Limit of $e$ to the power of a difference of functions

Question

Suppose $\lim_{x\to c}f(x)=\lim_{x\to c}g(x)=\infty$ and $\lim_{x\to c}f(x)/g(x)=1$. Is it true that $$\lim_{x\to c}\frac{e^{f(x)}}{e^{g(x)}}=1$$ or not? What I've done so far: $$\lim_{x\to c}\frac{e^{f(x)}}{e^{g(x)}}=\lim_{x\to c}e^{f(x)-g(x)}=\exp\left\{\lim_{x\to c}[f(x)-g(x)]\right\}=\exp\left\{\lim_{x\to c}[f(x)-g(x)]\frac{g(x)}{g(x)}\right\}$$ Then, as $\lim_{x\to c}f(x)/g(x)=1$, $$\exp\left\{\lim_{x\to c}\left[\frac{f(x)}{g(x)}g(x)-g(x)\right]\right\}=\exp\left\{\lim_{x\to c}[g(x)-g(x)]\right\}=e^0=1$$ Is it correct or am I cheating when I introduce the $g(x)/g(x)$ term into the limit?

Answer 1

You cannot solve this problem with the information you have. Because the exponential function is continuous the step

$$\lim_{x\to c}e^{f(x)-g(x)}=e^{\lim_{x\to c}(f(x)-g(x))}$$

is valid. But you don't know what the limit of the difference is. Your step

$$ \lim_{x\to c}\left(\frac{f(x)}{g(x)}g(x)-g(x)\right)=\lim_{x\to c}(g(x)-g(x)) $$

is invalid, you've sort of half taken the limit here. The problem is that you don't know the behaviour of

$$ g(x)\left(1-\frac{f(x)}{g(x)}\right) $$

as $x\to c$. One is going to infinity, the other to zero. Without knowledge of this you can't answer the question.

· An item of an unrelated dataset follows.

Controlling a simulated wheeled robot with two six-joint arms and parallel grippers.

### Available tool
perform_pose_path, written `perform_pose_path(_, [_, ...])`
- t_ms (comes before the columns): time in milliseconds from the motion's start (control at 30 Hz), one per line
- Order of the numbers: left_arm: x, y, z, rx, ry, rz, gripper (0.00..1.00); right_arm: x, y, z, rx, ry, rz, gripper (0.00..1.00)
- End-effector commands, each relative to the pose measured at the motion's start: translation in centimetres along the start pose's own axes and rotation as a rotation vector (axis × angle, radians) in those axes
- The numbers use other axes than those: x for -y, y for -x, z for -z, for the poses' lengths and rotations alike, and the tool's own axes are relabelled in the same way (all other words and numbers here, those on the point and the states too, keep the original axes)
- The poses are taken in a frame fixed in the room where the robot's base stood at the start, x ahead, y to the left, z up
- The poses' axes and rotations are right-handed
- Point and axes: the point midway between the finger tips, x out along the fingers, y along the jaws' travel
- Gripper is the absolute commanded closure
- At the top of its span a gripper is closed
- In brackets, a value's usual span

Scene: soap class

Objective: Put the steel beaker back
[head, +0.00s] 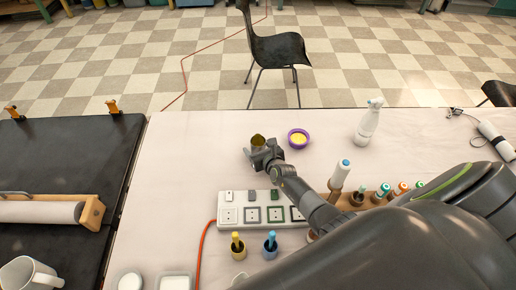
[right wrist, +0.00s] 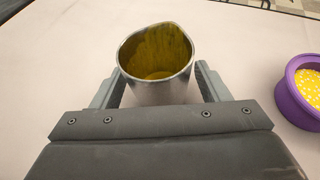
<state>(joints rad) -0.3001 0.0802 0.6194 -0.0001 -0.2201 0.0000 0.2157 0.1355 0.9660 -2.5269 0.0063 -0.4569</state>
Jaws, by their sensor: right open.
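The steel beaker (head: 258,141) stands upright on the pale tabletop, with a yellow-brown inside. In the right wrist view the beaker (right wrist: 157,66) is seen from above, its spout edge toward the far right. My right gripper (head: 262,153) is at the beaker on its near side. In the right wrist view its fingers (right wrist: 158,90) are open, one on each side of the beaker's body. I cannot tell whether either finger touches it. My left gripper is not in view.
A purple bowl (head: 298,138) with yellow contents stands right of the beaker. A spray bottle (head: 367,122) is farther right. Capped bottles (head: 383,191) stand right, beside my arm.

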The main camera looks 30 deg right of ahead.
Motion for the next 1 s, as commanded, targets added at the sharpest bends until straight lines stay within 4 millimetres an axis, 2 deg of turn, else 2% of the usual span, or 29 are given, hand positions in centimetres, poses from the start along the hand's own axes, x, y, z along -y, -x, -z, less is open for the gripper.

For example if $f(x)=g(x)=\frac1{x-c}$ then we get the right behaviour and the limit of the exponential of the difference is 1. But if we take $f(x)=\frac1{x-c}+1$ and $g(x)=\frac1{x-c}$ then we still have the right behaviour, but the limit of the difference of the exponential is $e$.

Answer 2

This preposition is not true.

Let $f(x)=\frac1{|x-c|},\, g(x)=f(x)+\ln \pi$

$$\frac{e^{f(x)}}{e^{g(x)}}=e^{f(x)-g(x)}=e^{\ln \pi}=\pi,$$ and this is also your limit. Similar example can be constructed also for $c=\pm\infty.$

Answer 3

Suppose $f(x)=g(x)-h(x)$ then the condition is that the limit of $\frac {h(x)}{g(x)}\to 0$. If $g(x)\to \infty$ we could use $h(x)=\sqrt {g(x)}$ to provide an example, where $h(x)$ also grows without limit.

Your limit then becomes the limit of $e^{h(x)}$, but as we have seen the growth of $h(x)$ is not sufficiently constrained to reach a conclusion here. Of course it is always possible to choose $h(x)=0$, so the limit $1$ is always possible.